§ WHAT THE TASK ASKS: Without the pictures, set down every line of the data exactly.

§ MATERIAL:
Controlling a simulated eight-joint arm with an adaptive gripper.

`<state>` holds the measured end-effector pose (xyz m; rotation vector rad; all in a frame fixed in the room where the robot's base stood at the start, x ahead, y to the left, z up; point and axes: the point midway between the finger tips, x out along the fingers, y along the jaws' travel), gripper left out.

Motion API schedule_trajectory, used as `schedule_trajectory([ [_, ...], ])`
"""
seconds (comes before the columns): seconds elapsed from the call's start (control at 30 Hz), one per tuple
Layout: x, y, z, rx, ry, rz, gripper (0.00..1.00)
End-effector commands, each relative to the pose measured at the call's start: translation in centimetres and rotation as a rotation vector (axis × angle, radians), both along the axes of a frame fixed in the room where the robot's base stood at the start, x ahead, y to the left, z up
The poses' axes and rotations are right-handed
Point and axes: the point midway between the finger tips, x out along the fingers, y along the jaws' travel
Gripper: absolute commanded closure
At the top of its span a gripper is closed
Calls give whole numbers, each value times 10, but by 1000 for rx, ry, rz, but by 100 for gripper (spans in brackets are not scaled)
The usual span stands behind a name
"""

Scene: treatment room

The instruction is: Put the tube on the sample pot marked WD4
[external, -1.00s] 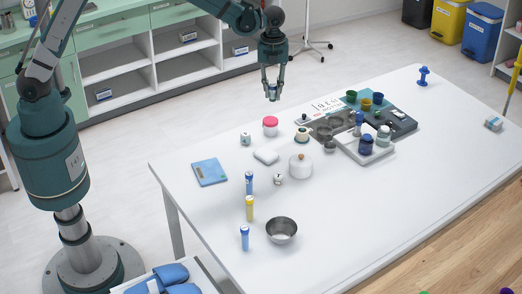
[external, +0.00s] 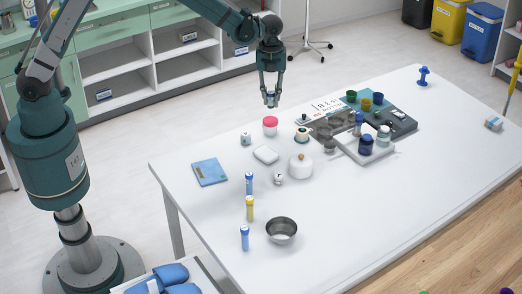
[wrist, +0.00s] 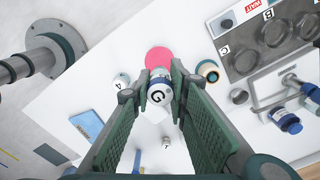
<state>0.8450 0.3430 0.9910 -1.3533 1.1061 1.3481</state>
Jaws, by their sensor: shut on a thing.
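My gripper (external: 271,103) is above the table's far left part, short of the pink-lidded pot. It is shut on a small white-topped thing marked G (wrist: 158,92), with a blue-grey band, probably a tube; its lower part is hidden. A small white pot (external: 245,138) stands on the table left of the pink-lidded pot (external: 270,125). In the wrist view the small pot (wrist: 121,80) shows a "4"; the rest of its mark is not readable. Another small white pot (external: 279,178) stands nearer the middle. The held thing is apart from all pots.
The right part is mostly clear.

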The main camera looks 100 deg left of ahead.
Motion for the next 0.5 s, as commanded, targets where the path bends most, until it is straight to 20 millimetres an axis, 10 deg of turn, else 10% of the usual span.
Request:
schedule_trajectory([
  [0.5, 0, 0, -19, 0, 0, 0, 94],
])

§ THE REPLY:
Controlling a simulated eight-joint arm with an adaptive gripper.

`<state>` holds the measured end-effector pose (xyz m; rotation vector rad; all in a frame fixed in the room where the robot's base stood at the start, x ahead, y to the left, z up; point and axes: the point midway between the finger tips, x out along the fingers, y along the jaws' travel), gripper left out.

Motion API schedule_trajectory, used as `schedule_trajectory([ [_, ...], ])`
"""
seconds (comes before the columns): seconds elapsed from the call's start (control at 30 Hz), one per tuple
Layout: x, y, z, rx, ry, rz, gripper (0.00..1.00)
End-effector commands, each relative to the pose measured at the call's start: translation in centimetres and rotation as a rotation vector (axis × angle, radians), both along the axes of a frame fixed in the room where the robot's base stood at the start, x ahead, y to the left, z up
The poses' axes and rotations are right-handed
Point and axes: the point midway between the finger tips, x out along the fingers, y along the jaws' travel
Gripper: absolute commanded closure
At the top of its span a gripper is closed
Calls give whole numbers, each value times 10, but by 1000 for rx, ry, rz, but by 100 for gripper (spans in brackets are not scaled)
The usual span stands behind a name
"""

Scene: treatment room

The instruction is: Put the tube on the sample pot marked WD4
[external, -1.00s] 
[external, +0.00s] 
[wrist, +0.00s] 
<state>0.8450 0.3430 0.9910 -1.3533 1.1061 1.3481</state>
Jaws, by their sensor: shut on a thing.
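My gripper (external: 271,103) is above the table's far left part, short of the pink-lidded pot. It is shut on a small white-topped thing marked G (wrist: 158,92), with a blue-grey band, probably a tube; its lower part is hidden. A small white pot (external: 245,138) stands on the table left of the pink-lidded pot (external: 270,125). In the wrist view the small pot (wrist: 121,80) shows a "4"; the rest of its mark is not readable. Another small white pot (external: 279,178) stands nearer the middle. The held thing is apart from all pots.
The right part is mostly clear.

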The main camera looks 100 deg left of ahead.
Motion for the next 0.5 s, as commanded, targets where the path bends most, until it is straight to 20 millimetres an axis, 10 deg of turn, else 10% of the usual span.
Request:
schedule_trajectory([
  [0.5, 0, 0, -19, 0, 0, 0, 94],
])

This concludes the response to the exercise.